Natürlich gibt es Erziehungsratgeber en masse, dieser hebt sich durch den positiven Blick auf die Jugendlichen aus der Masse hervor. Die Pubertierenden werden hier weder als Kaktus noch als Monster bezeichnet, sondern als das, was sie sind: junge Menschen, die gerade einen entscheidenden Entwicklungsschritt durchmachen. Sehr gut hat mir gefallen, dass ein Thema meist erst anhand einiger Beispiele verdeutlicht, die Reaktionen und Handlungen analysiert werden, bevor dann ganz konkret gezeigt wird, was man tun kann: “So helfen Sie Ihrem Kind, sein Problem selbst zu lösen”, “Was können Sie tun, wenn Ihr Kind Kummer hat”, “Loslassen lernen: 10 Tipps”, “Auf einen Blick: Was tun, wenn …?” usw.

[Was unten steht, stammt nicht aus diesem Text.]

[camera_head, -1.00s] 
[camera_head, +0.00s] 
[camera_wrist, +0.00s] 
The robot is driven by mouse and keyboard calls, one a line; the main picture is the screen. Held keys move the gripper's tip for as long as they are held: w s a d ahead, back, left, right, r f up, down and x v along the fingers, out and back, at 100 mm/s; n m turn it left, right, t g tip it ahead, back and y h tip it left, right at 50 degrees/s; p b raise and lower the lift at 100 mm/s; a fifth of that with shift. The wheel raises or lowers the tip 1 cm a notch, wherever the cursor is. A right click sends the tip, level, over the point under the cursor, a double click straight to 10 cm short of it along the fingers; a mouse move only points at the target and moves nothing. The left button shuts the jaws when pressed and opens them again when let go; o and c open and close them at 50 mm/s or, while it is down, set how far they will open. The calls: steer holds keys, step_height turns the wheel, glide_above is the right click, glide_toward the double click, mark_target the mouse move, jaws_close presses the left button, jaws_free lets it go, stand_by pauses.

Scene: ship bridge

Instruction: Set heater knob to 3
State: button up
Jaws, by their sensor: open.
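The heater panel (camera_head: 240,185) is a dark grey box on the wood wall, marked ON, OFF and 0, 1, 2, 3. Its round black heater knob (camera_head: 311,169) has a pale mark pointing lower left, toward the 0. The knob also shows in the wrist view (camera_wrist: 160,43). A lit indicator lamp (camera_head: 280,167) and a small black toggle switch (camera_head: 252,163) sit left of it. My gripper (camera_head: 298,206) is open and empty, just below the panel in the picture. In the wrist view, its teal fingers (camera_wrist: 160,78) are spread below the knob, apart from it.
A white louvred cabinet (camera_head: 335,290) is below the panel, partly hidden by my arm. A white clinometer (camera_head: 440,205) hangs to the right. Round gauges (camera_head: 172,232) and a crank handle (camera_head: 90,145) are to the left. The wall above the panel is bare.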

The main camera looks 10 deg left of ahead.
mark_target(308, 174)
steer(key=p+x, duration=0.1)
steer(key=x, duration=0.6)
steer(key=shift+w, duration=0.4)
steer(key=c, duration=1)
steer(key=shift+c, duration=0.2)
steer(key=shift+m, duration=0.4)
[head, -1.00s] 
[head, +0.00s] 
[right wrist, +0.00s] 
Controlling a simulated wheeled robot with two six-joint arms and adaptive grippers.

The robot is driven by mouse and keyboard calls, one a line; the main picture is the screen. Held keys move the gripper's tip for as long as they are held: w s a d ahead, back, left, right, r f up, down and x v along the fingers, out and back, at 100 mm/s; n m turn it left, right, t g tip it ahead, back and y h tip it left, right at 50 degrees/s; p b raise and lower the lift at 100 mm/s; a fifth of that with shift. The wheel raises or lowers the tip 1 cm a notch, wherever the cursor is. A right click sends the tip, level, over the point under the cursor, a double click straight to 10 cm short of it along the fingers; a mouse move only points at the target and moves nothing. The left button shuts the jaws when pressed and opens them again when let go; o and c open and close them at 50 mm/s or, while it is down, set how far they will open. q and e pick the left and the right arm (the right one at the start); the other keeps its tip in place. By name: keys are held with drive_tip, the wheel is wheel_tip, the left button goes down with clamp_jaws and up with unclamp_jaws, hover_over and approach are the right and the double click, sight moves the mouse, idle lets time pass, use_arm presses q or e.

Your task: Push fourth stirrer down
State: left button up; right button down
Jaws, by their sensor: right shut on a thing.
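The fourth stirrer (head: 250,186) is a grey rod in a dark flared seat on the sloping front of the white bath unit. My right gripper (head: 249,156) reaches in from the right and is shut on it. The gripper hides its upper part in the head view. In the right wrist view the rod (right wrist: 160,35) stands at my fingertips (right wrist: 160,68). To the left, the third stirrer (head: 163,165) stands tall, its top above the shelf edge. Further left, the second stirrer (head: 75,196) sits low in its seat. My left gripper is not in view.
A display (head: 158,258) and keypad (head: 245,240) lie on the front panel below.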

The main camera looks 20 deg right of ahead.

Diese Abschnitte garantieren, dass das Buch auch nach dem erstmaligen Durchlesen nicht im Regal versauern muss. Es eignet sich hervorragend, um immer wieder hervorgeholt und zu konkreten Problemen zurate gezogen zu werden – und zwar nicht nur von den Müttern, sondern natürlich auch von Vätern.
Felicitas Römer: Mama, chill mal! Pubertät und trotzdem gut drauf. Patmos 2014. 152 Seiten, Euro 14,99, ISBN 978-3-8436-0528-1.

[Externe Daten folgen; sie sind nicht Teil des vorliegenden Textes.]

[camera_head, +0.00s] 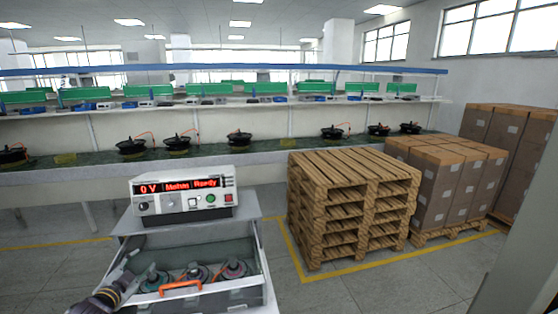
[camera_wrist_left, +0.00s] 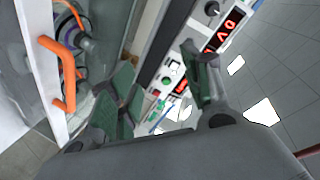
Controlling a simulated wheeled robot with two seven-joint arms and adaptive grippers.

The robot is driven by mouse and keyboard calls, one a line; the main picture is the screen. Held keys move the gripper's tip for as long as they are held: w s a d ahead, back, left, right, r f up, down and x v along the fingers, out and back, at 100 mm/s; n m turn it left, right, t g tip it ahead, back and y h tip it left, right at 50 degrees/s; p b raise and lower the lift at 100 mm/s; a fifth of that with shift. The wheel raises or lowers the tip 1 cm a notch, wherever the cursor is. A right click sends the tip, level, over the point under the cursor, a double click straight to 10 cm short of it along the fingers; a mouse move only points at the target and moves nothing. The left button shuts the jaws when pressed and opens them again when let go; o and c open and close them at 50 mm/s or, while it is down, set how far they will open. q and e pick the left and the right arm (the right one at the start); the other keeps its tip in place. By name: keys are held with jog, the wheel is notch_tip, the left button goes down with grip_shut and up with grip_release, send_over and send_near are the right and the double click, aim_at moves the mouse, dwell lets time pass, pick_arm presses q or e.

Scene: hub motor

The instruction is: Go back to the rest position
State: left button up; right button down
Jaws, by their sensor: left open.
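My left gripper (camera_head: 141,268) is at the lower left in the head view, over the left front part of an open drawer. In the left wrist view its two green-padded fingers (camera_wrist_left: 165,80) stand apart with nothing held between them. The drawer (camera_head: 255,262) has an orange handle (camera_head: 180,287), and several round motors (camera_head: 234,269) lie in it. The handle also shows at the left of the wrist view (camera_wrist_left: 68,75), apart from the fingers. My right gripper is not in view.
A tester (camera_head: 183,196) with a red "0 V Mohm Ready" display stands on the cabinet above the drawer. A long bench (camera_head: 75,172) with several motors runs behind. Stacked wooden pallets (camera_head: 350,205) and boxes (camera_head: 450,180) stand right. Grey floor (camera_head: 375,285) is clear in front of them.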

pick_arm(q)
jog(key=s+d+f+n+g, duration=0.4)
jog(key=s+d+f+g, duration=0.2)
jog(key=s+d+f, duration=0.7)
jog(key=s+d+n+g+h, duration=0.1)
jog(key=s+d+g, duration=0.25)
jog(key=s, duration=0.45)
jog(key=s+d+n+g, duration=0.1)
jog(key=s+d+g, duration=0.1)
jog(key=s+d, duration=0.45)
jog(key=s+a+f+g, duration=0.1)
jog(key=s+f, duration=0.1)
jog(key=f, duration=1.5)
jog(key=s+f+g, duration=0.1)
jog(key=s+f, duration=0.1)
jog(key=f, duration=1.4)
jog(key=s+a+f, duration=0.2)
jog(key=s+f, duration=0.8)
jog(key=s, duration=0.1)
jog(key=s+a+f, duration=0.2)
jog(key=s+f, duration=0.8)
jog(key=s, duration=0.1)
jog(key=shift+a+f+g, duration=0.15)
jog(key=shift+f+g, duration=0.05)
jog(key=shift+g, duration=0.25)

Zur Verlagsseite – bei Amazon
Ich danke dem Patmos-Verlag für das Rezensionsexemplar.
Ich teile die Skepsis gegenüber Ratgebern, hab das Buch aber trotzdem – oder gerade deshalb – auf die Leseliste gesetzt. Gerade weil hier – so entnehme ich es Deiner Beschreibung – auch mal Unstimmigkeiten erlaubt sind, nicht für alles ein Allheilmittel geboten wird. Und da ich selbst als Schlüsselkind durch die Jugend gegangen bin, kann es sicher nicht schaden, mal zu schauen, wie andere ihre Kinder bzw. nun schon Jugendlichen begleiten, ihnen in stürmischen Zeiten beistehen, ohne allzu aufdringlich zu sein. Danke für die ausführliche Rezension!

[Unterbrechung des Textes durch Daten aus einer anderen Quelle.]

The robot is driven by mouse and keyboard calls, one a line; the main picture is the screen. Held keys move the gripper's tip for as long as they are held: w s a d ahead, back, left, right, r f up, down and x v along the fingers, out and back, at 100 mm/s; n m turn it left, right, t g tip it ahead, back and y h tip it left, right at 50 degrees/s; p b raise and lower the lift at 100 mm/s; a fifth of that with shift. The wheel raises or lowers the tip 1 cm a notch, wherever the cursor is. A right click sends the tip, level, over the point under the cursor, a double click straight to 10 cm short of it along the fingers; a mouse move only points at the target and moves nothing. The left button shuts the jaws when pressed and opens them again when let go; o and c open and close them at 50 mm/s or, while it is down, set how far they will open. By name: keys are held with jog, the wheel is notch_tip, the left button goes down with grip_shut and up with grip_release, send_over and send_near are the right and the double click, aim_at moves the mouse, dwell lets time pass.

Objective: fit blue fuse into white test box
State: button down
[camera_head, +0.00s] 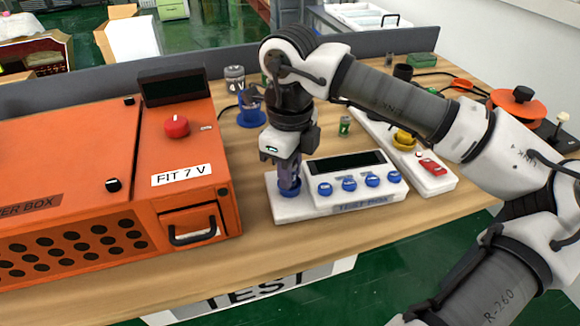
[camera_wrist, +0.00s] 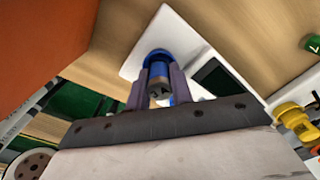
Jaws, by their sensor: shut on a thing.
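The white test box (camera_head: 330,203) lies on the wooden table, with a dark display and a row of blue knobs. A blue round socket (camera_head: 290,193) is at its left end. My gripper (camera_head: 289,186) points down over that socket. In the wrist view my gripper (camera_wrist: 157,88) is shut on the blue fuse (camera_wrist: 158,70), whose near end is grey. The fuse is lined up with the blue socket ring (camera_wrist: 158,52), and its far end is at or in the socket. How deep it sits is hidden. The fingers mostly hide the fuse in the head view.
The large orange box (camera_head: 75,170) labelled "FIT 7 V" stands close to the left. A second white panel (camera_head: 435,185) with yellow and red parts lies to the right. A small green cylinder (camera_head: 345,126) and a grey can (camera_head: 235,78) stand behind.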

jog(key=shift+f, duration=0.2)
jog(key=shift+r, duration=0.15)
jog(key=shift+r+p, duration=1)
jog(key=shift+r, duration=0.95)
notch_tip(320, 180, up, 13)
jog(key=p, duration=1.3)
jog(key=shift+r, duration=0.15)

Ein Unterabschnitt heißt sogar “Wie Streit hilft”. Darin wird u. a. erklärt, dass es in Familien verschiedene Funktionen erfüllt, miteinander zu streiten, welche das sind und warum es nicht sinnvoll ist, jeden Streit zu verhindern.
Naja, Erziehungsratgeber sind nicht so meins – da prallen oft Theorie und Praxis aufeinander. Man muss einfach locker sein und Verständnis für die Jugendlichen aufbringen, bei denen die Hormone verrückt spielen. Aber für diejenigen, die durch solche Ratgeber sicherer werden, sicherlich ein hilfreiches Buch.
LG,
Heidi, die Cappuccino-Mama
Ich stehe Ratgebern auch zwiespältig gegenüber, aber dieser zeigt wirklich viele Möglichkeiten auf, wie man auch aus verfahrenen Situationen wieder herauskommen kann. Vor allem finde ich die postive, wertschätzende Haltung den jungen Leuen gegenüber sehr angenehm.